Samsung's "Sashimi Theory" of Success
CEO Yun Jong Yong says getting hot products to market before they become "dried fish" lets the electronics giant fetch high prices


Yun Jong Yong has a vivid way of describing his survival strategy in today's hypercompetitive consumer-electronics market, where today's hot-selling novelty can become a cheap commodity within months. The vice-chairman and CEO of Samsung Electronics calls it the "sashimi theory." When prime fish is first caught, it's very expensive at a top-notch Japanese restaurant. If some of the fish is left over, it sells the next day for half the price at a second-tier restaurant. By the third day, it goes for one-fourth the price. "After that," Yun says, "it's dried fish."
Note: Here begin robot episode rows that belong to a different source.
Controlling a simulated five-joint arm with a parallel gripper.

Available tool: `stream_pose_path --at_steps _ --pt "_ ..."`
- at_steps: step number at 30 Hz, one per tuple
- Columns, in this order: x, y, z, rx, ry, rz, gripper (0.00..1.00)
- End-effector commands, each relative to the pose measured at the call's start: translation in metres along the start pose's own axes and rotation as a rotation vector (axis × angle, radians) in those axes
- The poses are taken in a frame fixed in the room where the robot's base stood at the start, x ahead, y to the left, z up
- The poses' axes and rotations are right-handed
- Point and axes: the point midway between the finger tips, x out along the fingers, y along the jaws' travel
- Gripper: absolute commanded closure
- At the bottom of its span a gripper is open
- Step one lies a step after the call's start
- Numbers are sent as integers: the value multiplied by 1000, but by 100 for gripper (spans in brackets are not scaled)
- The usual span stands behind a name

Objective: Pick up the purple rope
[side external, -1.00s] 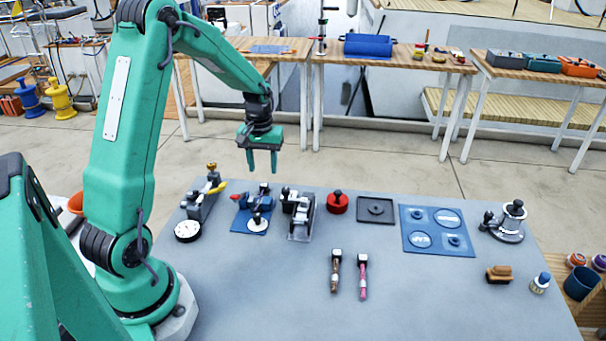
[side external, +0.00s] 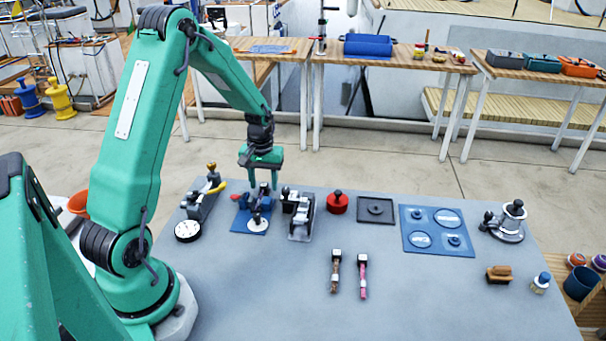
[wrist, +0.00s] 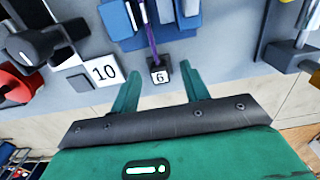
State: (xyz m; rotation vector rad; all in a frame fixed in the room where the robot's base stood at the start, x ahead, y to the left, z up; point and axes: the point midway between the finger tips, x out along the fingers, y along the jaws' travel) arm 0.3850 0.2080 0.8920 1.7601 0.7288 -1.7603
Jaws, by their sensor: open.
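The purple rope (wrist: 150,36) shows in the wrist view as a thin strand running between the blue parts of a fitting (wrist: 118,18). A dark block marked 6 (wrist: 160,76) is at the rope's near end. My gripper (wrist: 160,70) is open, with its two green fingers on either side of that block in the picture; I cannot tell whether they touch it. In the side external view my gripper (side external: 262,187) points down just over the blue fitting (side external: 241,222) on the grey table. The purple rope cannot be made out there.
A grey fitting (side external: 300,220) stands close right of my gripper, and one with a yellow handle (side external: 203,200) stands left. A red round piece (side external: 337,204), a pink rope (side external: 362,276) and a brown rope (side external: 335,272) lie farther right. The table front is clear.

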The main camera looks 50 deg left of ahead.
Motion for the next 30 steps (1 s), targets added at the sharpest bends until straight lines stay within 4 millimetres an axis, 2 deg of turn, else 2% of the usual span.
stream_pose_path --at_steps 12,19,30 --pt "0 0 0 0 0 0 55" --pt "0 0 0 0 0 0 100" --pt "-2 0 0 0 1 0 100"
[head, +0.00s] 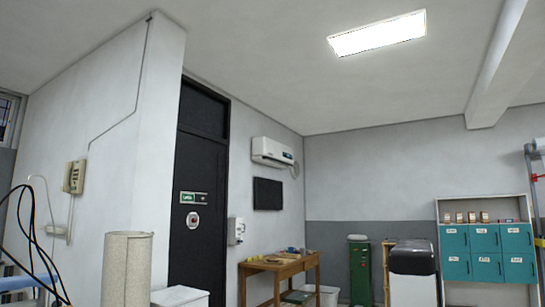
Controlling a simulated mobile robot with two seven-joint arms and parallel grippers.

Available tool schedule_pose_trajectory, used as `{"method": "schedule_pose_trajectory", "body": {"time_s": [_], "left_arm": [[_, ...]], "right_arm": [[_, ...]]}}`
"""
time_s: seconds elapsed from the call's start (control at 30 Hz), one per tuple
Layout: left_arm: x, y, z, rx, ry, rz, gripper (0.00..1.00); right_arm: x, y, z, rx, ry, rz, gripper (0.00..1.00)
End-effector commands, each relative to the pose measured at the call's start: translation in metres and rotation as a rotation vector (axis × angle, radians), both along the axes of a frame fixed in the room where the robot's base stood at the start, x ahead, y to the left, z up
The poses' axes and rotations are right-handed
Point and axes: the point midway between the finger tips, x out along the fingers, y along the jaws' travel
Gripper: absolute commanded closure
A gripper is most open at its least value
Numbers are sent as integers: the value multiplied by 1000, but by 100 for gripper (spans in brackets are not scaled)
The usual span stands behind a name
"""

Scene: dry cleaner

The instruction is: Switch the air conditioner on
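The air conditioner (273,153) is a white wall unit high on the wall, to the right of the dark door. A small dark bluish panel shows on its front right. Whether it is running is too small to tell. No remote control can be made out. Neither of my grippers is in the head view.
A wooden table (283,265) with small items stands under a dark wall screen (268,194). Teal lockers (487,254) stand at the right, a green bin (360,270) at the back. A beige cylinder (127,268) and cables (33,235) are close at left.

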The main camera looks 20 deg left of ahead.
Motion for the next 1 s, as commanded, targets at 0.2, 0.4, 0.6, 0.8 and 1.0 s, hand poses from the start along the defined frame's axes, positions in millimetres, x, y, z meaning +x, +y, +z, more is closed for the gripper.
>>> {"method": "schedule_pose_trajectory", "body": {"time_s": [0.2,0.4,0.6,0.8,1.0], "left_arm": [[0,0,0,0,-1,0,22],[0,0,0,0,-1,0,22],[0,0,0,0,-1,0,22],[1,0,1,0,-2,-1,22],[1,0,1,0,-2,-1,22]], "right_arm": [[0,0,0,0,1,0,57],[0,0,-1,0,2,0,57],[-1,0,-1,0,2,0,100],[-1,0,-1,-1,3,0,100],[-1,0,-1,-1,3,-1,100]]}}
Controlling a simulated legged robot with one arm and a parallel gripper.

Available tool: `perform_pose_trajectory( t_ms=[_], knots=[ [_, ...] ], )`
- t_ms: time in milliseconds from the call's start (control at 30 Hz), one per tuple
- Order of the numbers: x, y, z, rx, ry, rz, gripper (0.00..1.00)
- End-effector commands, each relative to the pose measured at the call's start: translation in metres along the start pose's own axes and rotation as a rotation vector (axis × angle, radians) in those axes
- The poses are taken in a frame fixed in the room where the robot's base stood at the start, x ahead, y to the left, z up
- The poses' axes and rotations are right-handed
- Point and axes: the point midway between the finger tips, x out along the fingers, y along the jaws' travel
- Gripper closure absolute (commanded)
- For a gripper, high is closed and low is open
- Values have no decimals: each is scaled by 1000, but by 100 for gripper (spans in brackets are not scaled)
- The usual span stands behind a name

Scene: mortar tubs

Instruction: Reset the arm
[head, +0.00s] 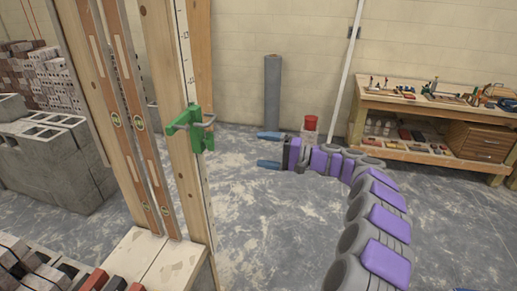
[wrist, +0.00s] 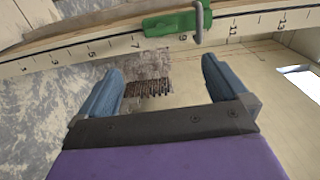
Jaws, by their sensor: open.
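My gripper (head: 269,150) is at the end of my purple and grey arm, which reaches left across the middle of the head view. Its two blue fingers are spread apart with nothing between them. In the wrist view my gripper (wrist: 163,85) also shows open and empty. A green clamp (head: 192,129) sits on the upright measuring board (head: 188,70), left of my gripper with a gap between. In the wrist view the green clamp (wrist: 177,24) and the numbered board (wrist: 100,50) lie beyond the fingertips.
Grey blocks (head: 50,165) and brick stacks (head: 38,75) stand at the left. Wooden spirit levels (head: 125,120) lean beside the board. A workbench (head: 430,105) with tools stands at the back right. A grey roll (head: 272,90) stands by the wall. The dusty floor (head: 260,225) in the middle is clear.

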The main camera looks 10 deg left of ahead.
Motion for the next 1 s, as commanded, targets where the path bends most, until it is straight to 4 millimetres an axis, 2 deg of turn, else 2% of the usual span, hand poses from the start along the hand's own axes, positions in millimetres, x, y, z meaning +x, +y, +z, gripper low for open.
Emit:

So the secret to success in consumer electronics is getting the most advanced products onto retail shelves ahead of the competition. That way, you can charge premium prices -- until the rest of the pack catches up and the product is no longer fresh. "In our business, there's money to be made if you can reduce the lead time to customers," Yun says. "If I can reduce that time by one week, it makes a big difference. If you're two months late to the market, the game is finished."

Few electronics companies are doing a better job than Samsung at keeping their products from turning into yesterday's sashimi. Samsung has been consistently hitting global markets with cutting-edge cell phones, wide-screen TVs, memory chips, and video cameras ahead of its main rivals, enabling it to charge some of the highest prices in the industry (see BW Cover Story, 6/16/03, "The Samsung Way").

FIRST BIG CHALLENGE.  It's a dramatic change for a company that just six years ago was in perilous financial shape and whose brand was mainly associated with low-end TVs and air conditioners. In a recent interview in Seoul with BusinessWeek editors, Yun, a 30-year veteran of Samsung, explained its turnaround since he took the helm in 1997 -- just seven months before the onset of the Asian financial crisis.

Yun recalls that Samsung's first big challenge in his tenure was having to decide whether to proceed with a multibillion-dollar investment in new memory-chip capacity in the fall of 1997. At that time, Samsung was one of the world's biggest manufacturers of dynamic random access memory chips. DRAM prices had plunged the previous year, hammering the sales and earnings of chipmakers. But if Samsung held back on investing in new capacity, it risked losing market and technology leadership.

"Samsung Electronics was nearly bankrupt," Yun explains. "We had severe liquidity problems. [South Korea's] Kia Motors had gone bankrupt, and the International Monetary Fund was coming in. All our staff were afraid of recession. Nobody in the industry wanted to invest."

SCRAPING UP CASH.  Samsung decided to go ahead with the investment after a five-hour meeting of top executives summoned by Chairman Lee Kun Hee, who also heads the parent Samsung Group -- a widely diversified conglomerate founded in the 1930s by his late father. Lee had recently returned from a tour of Japan, where he learned that other memory chipmakers were also holding back due to weak finances. So Samsung saw a chance to leap ahead.

Making the decision was easy compared to finding the money to finance the plan. Samsung had nearly $11 billion in long-term debt in 1997, and it was cut off from new conventional loans by both Korean and foreign banks. It managed to scrape together about $2 billion by putting up all of its accounts receivable to get an asset-backed security and by getting equipment suppliers to offer credit.

More important, Yun took aggressive measures to clean up Samsung's finances. He laid off 24,000 employees -- about 30% of Samsung Electronics' payroll -- and sold off $2 billion worth of corporate assets. In another break from tradition, Yun ordered Samsung's consumer-appliance factories shut for several months.

CLEARANCE SALES.  Like most chaebol, or big Korean conglomerates, Samsung had always been obsessed with boosting production and sales volume. After the Asia crisis, it took careful stock of where all the output went and discovered it had four months' worth of inventory of TVs, computers, and other products sitting in offshore warehouses. The value of the excess inventory was more than $2 billion. Yun declared Samsung would make no more of these products until the inventory was sold.

"Before that, our factories operated fully whether we were in recession or in an economic boom," Yun recalls. Many Korean managers were stunned by the decision. Some even argued that the company should increase production to take advantage of the won's late-1997 crash, which made Samsung's products cheaper in the U.S. and elsewhere. "My managers didn't understand that the additional output would only end up in warehouses as well," he says.

These radical moves were just the beginning. Yun also focused on ways to increase prices. "We were taking huge losses in 1997" on many products, he says. "I figured that if we could somehow increase selling prices by 10%, we could make a $600 million profit. I started thinking of the concept of getting the right pricing for the value of our products."